**Source records**
========================================================================

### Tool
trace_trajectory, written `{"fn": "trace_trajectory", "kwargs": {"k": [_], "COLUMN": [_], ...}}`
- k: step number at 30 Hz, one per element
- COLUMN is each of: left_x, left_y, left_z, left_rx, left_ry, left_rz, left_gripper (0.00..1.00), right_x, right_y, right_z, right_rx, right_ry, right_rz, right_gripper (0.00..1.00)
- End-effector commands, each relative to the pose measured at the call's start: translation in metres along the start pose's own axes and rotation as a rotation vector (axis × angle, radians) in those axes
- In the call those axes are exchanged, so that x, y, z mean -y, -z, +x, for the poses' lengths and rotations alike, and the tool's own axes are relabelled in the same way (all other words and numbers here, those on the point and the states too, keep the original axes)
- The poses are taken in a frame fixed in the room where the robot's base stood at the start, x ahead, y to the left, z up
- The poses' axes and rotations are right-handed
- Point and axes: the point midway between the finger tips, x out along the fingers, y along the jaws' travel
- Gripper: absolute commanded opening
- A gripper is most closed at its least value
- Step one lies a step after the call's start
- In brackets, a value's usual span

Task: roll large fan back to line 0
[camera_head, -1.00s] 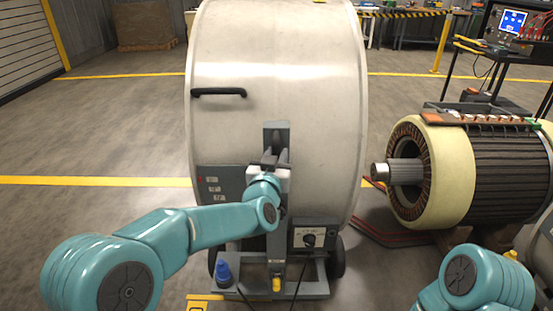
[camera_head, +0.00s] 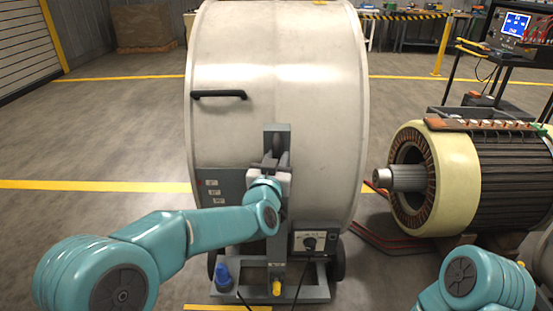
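The large fan (camera_head: 270,70) is a tall pale drum on a grey wheeled stand in the middle of the view. A dark handle (camera_head: 218,94) is on its left side, and a grey upright post (camera_head: 277,138) rises at its front. My left gripper (camera_head: 268,164) is at this post, with its fingers closed about a part of it; the exact contact is partly hidden. A yellow floor line (camera_head: 90,185) passes behind the fan, and a short yellow line (camera_head: 225,307) shows at the bottom edge. My right arm is low at the right, its gripper out of view.
A motor stator (camera_head: 455,180) with a cream end ring lies close to the fan's right, with red cables (camera_head: 385,228) on the floor between them. A cart with a screen (camera_head: 515,25) stands behind it. The floor at the left is clear.

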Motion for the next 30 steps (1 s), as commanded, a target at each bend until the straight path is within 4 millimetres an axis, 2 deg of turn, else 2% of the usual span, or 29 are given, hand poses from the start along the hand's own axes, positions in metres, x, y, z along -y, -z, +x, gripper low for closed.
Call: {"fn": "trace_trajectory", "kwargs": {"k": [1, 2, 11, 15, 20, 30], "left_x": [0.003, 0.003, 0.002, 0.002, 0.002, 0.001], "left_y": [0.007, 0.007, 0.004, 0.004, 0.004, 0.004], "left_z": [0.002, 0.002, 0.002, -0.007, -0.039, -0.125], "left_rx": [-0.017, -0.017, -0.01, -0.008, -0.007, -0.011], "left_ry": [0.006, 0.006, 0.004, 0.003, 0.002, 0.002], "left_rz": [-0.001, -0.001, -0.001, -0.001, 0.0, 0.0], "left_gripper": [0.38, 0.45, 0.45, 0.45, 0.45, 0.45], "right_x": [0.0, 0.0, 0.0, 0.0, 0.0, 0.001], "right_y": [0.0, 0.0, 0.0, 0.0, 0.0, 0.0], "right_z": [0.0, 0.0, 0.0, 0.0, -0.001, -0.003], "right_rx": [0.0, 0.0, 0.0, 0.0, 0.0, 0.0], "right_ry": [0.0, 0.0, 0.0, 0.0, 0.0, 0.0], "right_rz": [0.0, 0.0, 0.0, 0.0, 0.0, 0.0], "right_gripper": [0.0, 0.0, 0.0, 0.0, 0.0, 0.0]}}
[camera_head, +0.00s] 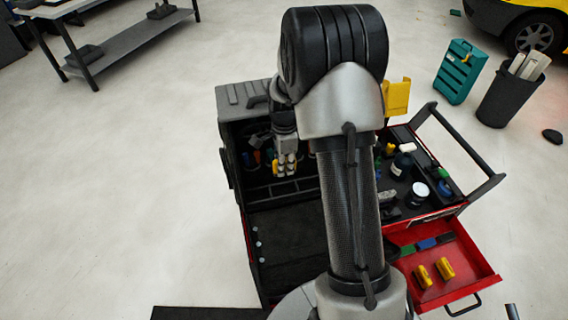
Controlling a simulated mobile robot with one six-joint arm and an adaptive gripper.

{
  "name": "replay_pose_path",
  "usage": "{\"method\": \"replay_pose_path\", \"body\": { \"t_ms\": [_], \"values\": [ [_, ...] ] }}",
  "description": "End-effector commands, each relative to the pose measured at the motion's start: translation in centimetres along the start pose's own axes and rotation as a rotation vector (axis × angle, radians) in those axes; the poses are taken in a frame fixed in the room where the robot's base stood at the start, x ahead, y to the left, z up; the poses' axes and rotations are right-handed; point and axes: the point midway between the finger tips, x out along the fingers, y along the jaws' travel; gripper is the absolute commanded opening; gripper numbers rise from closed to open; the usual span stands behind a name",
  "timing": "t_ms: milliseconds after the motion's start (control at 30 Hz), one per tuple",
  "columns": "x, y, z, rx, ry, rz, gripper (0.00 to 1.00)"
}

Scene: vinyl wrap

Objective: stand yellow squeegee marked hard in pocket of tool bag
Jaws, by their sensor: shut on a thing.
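My gripper (286,168) points down over the open black tool bag (233,140). It is shut on a small yellow piece (276,166), which looks like the yellow squeegee; its marking is too small to read. The bag has a row of dark pockets along its back, with blue and orange tool ends (257,156) standing at the left. The gripper hangs at this row; whether the yellow piece is inside a pocket or above it, I cannot tell. My arm hides the bag's right side.
A red drawer (478,262) at the right holds two yellow tools (434,271) and coloured blocks. Bottles and jars crowd the black tray (447,207) above it. A yellow holder (396,97) stands behind my arm.

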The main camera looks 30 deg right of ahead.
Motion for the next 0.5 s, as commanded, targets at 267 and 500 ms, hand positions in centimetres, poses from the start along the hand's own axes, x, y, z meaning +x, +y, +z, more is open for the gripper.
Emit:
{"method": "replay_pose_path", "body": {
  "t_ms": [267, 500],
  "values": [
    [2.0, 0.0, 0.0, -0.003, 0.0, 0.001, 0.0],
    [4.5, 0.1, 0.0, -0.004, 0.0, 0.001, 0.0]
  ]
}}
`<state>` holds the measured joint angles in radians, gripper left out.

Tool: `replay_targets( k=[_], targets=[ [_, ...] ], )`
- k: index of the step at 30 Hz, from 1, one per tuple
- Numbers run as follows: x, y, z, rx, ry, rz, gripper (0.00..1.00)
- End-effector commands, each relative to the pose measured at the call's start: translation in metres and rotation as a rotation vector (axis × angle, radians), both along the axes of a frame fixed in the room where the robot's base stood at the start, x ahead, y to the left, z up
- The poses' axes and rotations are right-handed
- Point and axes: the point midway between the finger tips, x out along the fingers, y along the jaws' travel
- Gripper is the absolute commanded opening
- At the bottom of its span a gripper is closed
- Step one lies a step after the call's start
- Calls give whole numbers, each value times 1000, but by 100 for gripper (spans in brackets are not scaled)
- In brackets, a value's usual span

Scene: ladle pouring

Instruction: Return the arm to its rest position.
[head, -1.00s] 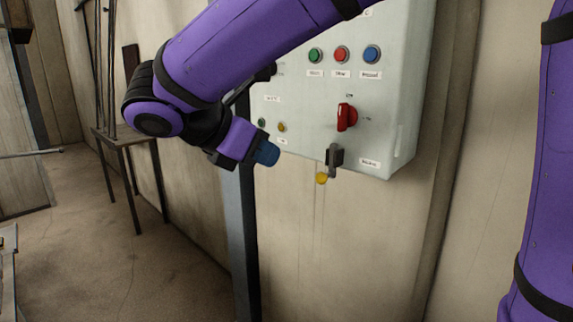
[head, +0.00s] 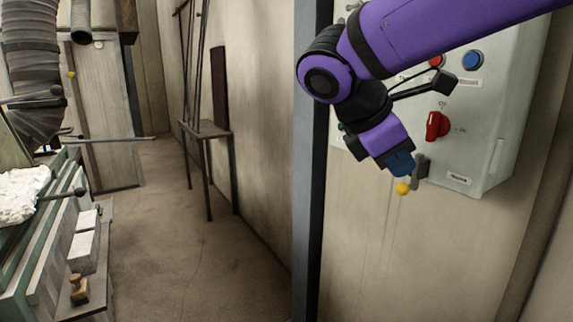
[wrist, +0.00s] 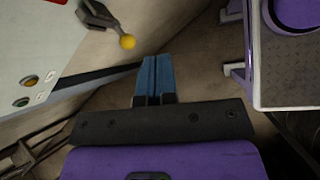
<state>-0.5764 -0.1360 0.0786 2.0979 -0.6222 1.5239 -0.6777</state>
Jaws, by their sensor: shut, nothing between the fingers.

========================================================================

**What you will do**
Output every entry verbatim. Pictures do not belong in the copy.

**Finished task**
### Tool
trace_trajectory, written `{"fn": "trace_trajectory", "kwargs": {"k": [_], "COLUMN": [_], ...}}`
- k: step number at 30 Hz, one per element
- COLUMN is each of: left_x, left_y, left_z, left_rx, left_ry, left_rz, left_gripper (0.00..1.00), right_x, right_y, right_z, right_rx, right_ry, right_rz, right_gripper (0.00..1.00)
- End-effector commands, each relative to the pose measured at the call's start: translation in metres along the start pose's own axes and rotation as a rotation vector (axis × angle, radians) in those axes
- In the call those axes are exchanged, so that x, y, z mean -y, -z, +x, for the poses' lengths and rotations alike, and the tool's own axes are relabelled in the same way (all other words and numbers here, those on the point and the states too, keep the original axes)
- The poses are taken in a frame fixed in the room where the robot's base stood at the start, x ahead, y to the left, z up
- The poses' axes and rotations are right-handed
- Point and axes: the point midway between the finger tips, x out along the fingers, y along the jaws' travel
- Gripper: absolute commanded opening
- A gripper is most closed at its least value
- Step one lies a step after the call's start
- In brackets, a value's usual span

Task: roll large fan back to line 0
[camera_head, -1.00s] 
[camera_head, +0.00s] 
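The large fan (camera_head: 270,70) is a tall pale drum on a grey wheeled stand in the middle of the view. A dark handle (camera_head: 218,94) is on its left side, and a grey upright post (camera_head: 277,138) rises at its front. My left gripper (camera_head: 268,164) is at this post, with its fingers closed about a part of it; the exact contact is partly hidden. A yellow floor line (camera_head: 90,185) passes behind the fan, and a short yellow line (camera_head: 225,307) shows at the bottom edge. My right arm is low at the right, its gripper out of view.
A motor stator (camera_head: 455,180) with a cream end ring lies close to the fan's right, with red cables (camera_head: 385,228) on the floor between them. A cart with a screen (camera_head: 515,25) stands behind it. The floor at the left is clear.

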Motion for the next 30 steps (1 s), as commanded, a target at each bend until the straight path is within 4 millimetres an axis, 2 deg of turn, else 2% of the usual span, or 29 are given, hand poses from the start along the hand's own axes, positions in metres, x, y, z along -y, -z, +x, gripper low for closed.
Call: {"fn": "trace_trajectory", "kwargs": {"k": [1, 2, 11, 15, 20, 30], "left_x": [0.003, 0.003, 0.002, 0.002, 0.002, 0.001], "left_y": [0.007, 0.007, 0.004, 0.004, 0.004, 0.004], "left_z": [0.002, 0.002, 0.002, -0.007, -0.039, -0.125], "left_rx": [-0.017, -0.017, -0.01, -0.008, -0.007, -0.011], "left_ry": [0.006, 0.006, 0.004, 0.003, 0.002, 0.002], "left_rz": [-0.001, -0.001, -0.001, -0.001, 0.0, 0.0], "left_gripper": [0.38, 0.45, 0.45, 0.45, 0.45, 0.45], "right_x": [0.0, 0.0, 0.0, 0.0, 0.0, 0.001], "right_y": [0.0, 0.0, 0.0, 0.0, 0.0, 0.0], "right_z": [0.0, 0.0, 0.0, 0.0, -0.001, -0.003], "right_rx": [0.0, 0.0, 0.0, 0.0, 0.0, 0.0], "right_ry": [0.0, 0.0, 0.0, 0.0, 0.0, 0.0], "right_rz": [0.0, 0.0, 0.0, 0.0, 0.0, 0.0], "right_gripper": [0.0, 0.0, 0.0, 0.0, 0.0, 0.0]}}
[camera_head, +0.00s] 
Controlling a simulated mobile robot with one six-joint arm and an adaptive gripper.

{
  "name": "replay_pose_path",
  "usage": "{\"method\": \"replay_pose_path\", \"body\": { \"t_ms\": [_], \"values\": [ [_, ...] ] }}",
  "description": "End-effector commands, each relative to the pose measured at the motion's start: translation in centimetres along the start pose's own axes and rotation as a rotation vector (axis × angle, radians) in those axes; the poses are taken in a frame fixed in the room where the robot's base stood at the start, x ahead, y to the left, z up; the poses' axes and rotations are right-handed; point and axes: the point midway between the finger tips, x out along the fingers, y along the jaws' travel; gripper is the absolute commanded opening; gripper numbers rise from closed to open; the usual span stands behind a name",
  "timing": "t_ms: milliseconds after the motion's start (control at 30 Hz), one per tuple",
  "columns": "x, y, z, rx, ry, rz, gripper (0.00 to 1.00)"
}

Scene: vinyl wrap

Objective: stand yellow squeegee marked hard in pocket of tool bag
Jaws, by their sensor: shut on a thing.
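My gripper (286,168) points down over the open black tool bag (233,140). It is shut on a small yellow piece (276,166), which looks like the yellow squeegee; its marking is too small to read. The bag has a row of dark pockets along its back, with blue and orange tool ends (257,156) standing at the left. The gripper hangs at this row; whether the yellow piece is inside a pocket or above it, I cannot tell. My arm hides the bag's right side.
A red drawer (478,262) at the right holds two yellow tools (434,271) and coloured blocks. Bottles and jars crowd the black tray (447,207) above it. A yellow holder (396,97) stands behind my arm.

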The main camera looks 30 deg right of ahead.
Motion for the next 0.5 s, as commanded, targets at 267 and 500 ms, hand positions in centimetres, poses from the start along the hand's own axes, x, y, z meaning +x, +y, +z, more is open for the gripper.
Emit:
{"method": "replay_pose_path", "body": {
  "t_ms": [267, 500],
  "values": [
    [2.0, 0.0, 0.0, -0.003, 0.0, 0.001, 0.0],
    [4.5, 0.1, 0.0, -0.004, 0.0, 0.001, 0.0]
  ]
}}
`<state>` holds the measured joint angles in radians, gripper left out.

Tool: `replay_targets( k=[_], targets=[ [_, ...] ], )`
- k: index of the step at 30 Hz, from 1, one per tuple
- Numbers run as follows: x, y, z, rx, ry, rz, gripper (0.00..1.00)
- End-effector commands, each relative to the pose measured at the call's start: translation in metres and rotation as a rotation vector (axis × angle, radians), both along the axes of a frame fixed in the room where the robot's base stood at the start, x ahead, y to the left, z up
- The poses' axes and rotations are right-handed
- Point and axes: the point midway between the finger tips, x out along the fingers, y along the jaws' travel
- Gripper is the absolute commanded opening
- At the bottom of its span a gripper is closed
- Step one lies a step after the call's start
- Calls give whole numbers, each value times 1000, but by 100 for gripper (spans in brackets are not scaled)
- In brackets, a value's usual span

Scene: ladle pouring

Instruction: Return the arm to its rest position.
[head, -1.00s] 
[head, +0.00s] 
[wrist, +0.00s] 
<state>-0.5764 -0.1360 0.0786 2.0979 -0.6222 1.5239 -0.6777</state>
Jaws, by their sensor: shut, nothing between the fingers.

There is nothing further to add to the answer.